In the instant case, the principal and sole obligation is to pay $60 semiannually to defendant during her lifetime. The due payment thereof is a full and complete performance of all the obligations of the plaintiff. The contingent obligation to pay $2,400 in the event of an omission to meet any semiannual payment of $60 is obviously a mere collateral security, because under the peculiar terms of this mortgage the $2,400 of principal never is to fall due except in the contingency of failure to meet a semi-annual interest payment. Clearly, we have here, therefore, a penalty of an enormously greater sum of money imposed for failure to pay a very much smaller sum, and such penalty ought in equity to be relieved against, upon the facts of the present record. *318“The absence of precedents, or novelty in incident, presents no obstacle to the exercise of the jurisdiction of a court of equity. It is the distinguishing feature of equity jurisdiction that it will apply settled rules to unusual conditions and mold its decrees so as to do equity between the parties”: 21 C. J. 35.
The cases cited by defendant, such as Holland v. Sampson, 4 Sadler 164, and Warwick Iron Co. v. Morton, 148 Pa. 72, are well decided but distinguishable. In those eases, the principal sum was a definite, certain, and owed obligation from the very inception of the mortgage. On a fixed, known, and stipulated date it would become due and ripe for payment. The effect of the failure to meet and perform the payment of interest was merely to accelerate the maturity or due date of the principal debt. Such stipulation, contained in the mortgage, was valid, and its execution by foreclosure was in no sense the delivery or enjoyment of a forfeiture. But in the present ease the effect of the foreclosure is to pay to the defendant, out of the blue sky, a reward of over $2,000 in cash or real estate merely because the plaintiff defaulted in a payment of $60. What is this in substance but the purest instance of a forfeiture ? Equity looks to the substance and will relieve.
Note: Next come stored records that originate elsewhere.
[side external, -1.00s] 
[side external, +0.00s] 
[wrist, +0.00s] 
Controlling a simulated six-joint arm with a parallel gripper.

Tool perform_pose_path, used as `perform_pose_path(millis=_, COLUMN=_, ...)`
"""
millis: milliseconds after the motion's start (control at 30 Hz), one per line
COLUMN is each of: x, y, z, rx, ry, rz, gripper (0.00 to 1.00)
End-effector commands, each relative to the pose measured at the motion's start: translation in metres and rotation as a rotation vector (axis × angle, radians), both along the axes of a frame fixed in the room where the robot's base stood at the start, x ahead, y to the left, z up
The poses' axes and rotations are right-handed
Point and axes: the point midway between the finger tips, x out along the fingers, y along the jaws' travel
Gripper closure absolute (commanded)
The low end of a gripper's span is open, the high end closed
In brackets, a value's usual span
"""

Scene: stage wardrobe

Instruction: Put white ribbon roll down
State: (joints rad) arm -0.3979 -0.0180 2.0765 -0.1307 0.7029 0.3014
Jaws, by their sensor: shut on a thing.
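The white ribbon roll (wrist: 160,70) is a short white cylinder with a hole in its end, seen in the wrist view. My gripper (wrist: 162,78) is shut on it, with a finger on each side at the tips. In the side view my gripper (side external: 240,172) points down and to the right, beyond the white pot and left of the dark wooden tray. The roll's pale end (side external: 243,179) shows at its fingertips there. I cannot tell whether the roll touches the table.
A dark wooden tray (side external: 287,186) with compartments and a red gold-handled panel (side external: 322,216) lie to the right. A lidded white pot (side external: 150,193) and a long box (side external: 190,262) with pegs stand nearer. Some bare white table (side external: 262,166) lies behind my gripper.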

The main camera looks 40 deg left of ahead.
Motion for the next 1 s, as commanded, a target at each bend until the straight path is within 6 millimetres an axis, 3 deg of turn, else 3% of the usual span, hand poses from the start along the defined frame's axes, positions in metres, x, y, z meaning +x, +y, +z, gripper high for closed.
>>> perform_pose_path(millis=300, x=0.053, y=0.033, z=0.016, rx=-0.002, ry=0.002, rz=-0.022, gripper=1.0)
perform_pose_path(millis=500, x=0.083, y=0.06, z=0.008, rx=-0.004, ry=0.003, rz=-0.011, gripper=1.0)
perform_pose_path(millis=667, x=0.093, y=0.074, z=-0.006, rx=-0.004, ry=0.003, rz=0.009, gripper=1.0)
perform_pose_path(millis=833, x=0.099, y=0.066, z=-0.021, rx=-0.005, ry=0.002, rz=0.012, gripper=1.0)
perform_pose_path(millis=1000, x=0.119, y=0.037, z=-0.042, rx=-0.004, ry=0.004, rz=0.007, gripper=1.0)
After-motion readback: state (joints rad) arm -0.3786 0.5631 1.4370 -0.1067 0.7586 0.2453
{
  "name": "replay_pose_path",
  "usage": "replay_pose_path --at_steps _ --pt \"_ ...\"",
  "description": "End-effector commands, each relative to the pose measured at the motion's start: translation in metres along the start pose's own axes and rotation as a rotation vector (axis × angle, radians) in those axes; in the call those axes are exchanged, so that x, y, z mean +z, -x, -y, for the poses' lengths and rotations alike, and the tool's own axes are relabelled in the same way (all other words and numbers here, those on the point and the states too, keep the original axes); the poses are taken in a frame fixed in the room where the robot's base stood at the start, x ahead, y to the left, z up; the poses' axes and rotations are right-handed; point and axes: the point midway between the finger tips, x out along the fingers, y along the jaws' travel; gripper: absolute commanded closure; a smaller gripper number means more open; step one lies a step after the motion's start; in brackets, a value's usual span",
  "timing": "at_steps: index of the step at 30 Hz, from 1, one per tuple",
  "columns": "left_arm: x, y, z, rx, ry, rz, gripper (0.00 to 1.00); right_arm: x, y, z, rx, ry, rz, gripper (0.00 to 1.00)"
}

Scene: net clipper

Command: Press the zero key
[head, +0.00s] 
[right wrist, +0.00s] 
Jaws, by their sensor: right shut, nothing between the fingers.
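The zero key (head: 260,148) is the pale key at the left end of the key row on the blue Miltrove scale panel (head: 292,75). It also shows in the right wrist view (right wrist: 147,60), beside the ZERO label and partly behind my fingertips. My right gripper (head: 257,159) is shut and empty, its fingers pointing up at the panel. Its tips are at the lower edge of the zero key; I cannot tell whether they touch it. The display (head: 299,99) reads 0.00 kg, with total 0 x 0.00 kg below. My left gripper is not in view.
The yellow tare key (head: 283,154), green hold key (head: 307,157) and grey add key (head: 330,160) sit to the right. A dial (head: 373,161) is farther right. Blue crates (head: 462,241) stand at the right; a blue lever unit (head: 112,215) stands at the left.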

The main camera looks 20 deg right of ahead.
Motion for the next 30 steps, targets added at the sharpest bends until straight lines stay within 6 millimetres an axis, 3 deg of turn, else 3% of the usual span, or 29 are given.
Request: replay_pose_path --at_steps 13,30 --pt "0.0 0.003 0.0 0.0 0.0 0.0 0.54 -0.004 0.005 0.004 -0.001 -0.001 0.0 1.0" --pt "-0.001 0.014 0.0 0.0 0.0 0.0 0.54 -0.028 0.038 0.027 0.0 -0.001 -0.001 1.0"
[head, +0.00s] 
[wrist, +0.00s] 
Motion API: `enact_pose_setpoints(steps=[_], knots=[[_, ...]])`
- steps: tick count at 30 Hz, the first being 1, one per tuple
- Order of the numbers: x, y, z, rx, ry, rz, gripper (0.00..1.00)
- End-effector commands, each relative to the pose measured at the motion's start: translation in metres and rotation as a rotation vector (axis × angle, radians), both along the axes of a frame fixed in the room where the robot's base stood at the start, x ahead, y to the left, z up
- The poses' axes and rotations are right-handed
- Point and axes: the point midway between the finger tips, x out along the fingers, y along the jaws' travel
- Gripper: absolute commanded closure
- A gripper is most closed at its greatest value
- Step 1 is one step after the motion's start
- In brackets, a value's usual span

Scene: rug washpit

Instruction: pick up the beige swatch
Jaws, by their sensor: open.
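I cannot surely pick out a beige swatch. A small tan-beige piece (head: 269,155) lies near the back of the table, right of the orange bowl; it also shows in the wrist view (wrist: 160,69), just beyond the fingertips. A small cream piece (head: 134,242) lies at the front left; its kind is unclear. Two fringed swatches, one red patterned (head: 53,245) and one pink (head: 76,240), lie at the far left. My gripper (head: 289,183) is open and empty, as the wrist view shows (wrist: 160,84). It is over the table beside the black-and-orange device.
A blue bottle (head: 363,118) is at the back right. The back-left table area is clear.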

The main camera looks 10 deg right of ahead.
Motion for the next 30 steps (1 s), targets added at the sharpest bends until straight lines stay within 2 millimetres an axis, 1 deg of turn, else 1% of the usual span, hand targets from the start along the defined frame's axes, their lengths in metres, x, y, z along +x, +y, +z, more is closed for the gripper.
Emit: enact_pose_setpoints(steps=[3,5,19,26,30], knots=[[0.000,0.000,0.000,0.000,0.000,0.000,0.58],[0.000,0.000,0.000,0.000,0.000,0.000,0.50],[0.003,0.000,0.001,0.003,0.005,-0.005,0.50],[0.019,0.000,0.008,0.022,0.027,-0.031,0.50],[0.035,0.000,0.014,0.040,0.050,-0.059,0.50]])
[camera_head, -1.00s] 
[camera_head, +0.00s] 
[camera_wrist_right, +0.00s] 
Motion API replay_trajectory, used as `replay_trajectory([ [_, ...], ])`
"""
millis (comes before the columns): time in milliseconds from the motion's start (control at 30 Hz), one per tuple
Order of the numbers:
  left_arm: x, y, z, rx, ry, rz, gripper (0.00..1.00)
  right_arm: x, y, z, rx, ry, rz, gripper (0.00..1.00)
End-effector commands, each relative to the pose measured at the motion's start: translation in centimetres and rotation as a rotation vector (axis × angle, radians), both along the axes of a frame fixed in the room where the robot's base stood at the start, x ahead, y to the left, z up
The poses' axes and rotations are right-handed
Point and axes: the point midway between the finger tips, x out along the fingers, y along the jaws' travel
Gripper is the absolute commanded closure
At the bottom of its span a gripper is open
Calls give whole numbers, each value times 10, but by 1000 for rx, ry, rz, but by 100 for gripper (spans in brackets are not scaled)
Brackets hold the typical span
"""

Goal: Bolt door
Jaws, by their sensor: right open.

Under the view we have taken, it becomes unnecessary to consider the applicability of the doctrine of Germania Life Ins. Co. v. Potter, 124 App. Div. 814, 109 N. Y. Supp. 435, cited by plaintiff, or the effect, if any, of the economic depression upon the rights of the parties in equity.
Conclusions of law
1. The particular mortgage in suit is, by virtue of its extraordinary terms, in effect merely a security for the payment of a fixed semi-annual charge on the land encumbered by said mortgage, effective during the lifetime of Mary Catharine Kessler and expiring with her death.
2. The authority to issue a sci. fa. contained in said mortgage is but a remedy whereby defendant may enforce payment of the said charge.
3. The enforcement of the payment of the principal sum of $2,400' provided in said mortgage would amount to a penalty, against which equity should, under the facts presented in this record, give relief.
4. Plaintiff is directed, within 30 days of the filing hereof, to pay to defendant all interest due on said mortgage, with interest upon aE interest in default, and to pay all the costs of the action in sci. fa. sur mortgage brought to no. 284, August term, 1933, in the Court of Common Pleas of Berks- County, and to pay a reasonable attorney’s fee to defendant in the matter of said sci. fa., and to pay all the costs of the present suit in equity.
5. Upon the payment by plaintiff of the abovesaid sums, as required by this decree, defendant shall enter a discontinuance upon the docket of the said action of sci. fa.
6. Defendant is enjoined pendente lite against further prosecution of the said writ of sci. fa. sur mortgage.
And now, to wit, March 22, 1934, the pirothonotary is directed to enter a decree nisi in accordance with the foregoing decision, and forthwith to give notice thereof to the parties or their counsel of record sec. reg.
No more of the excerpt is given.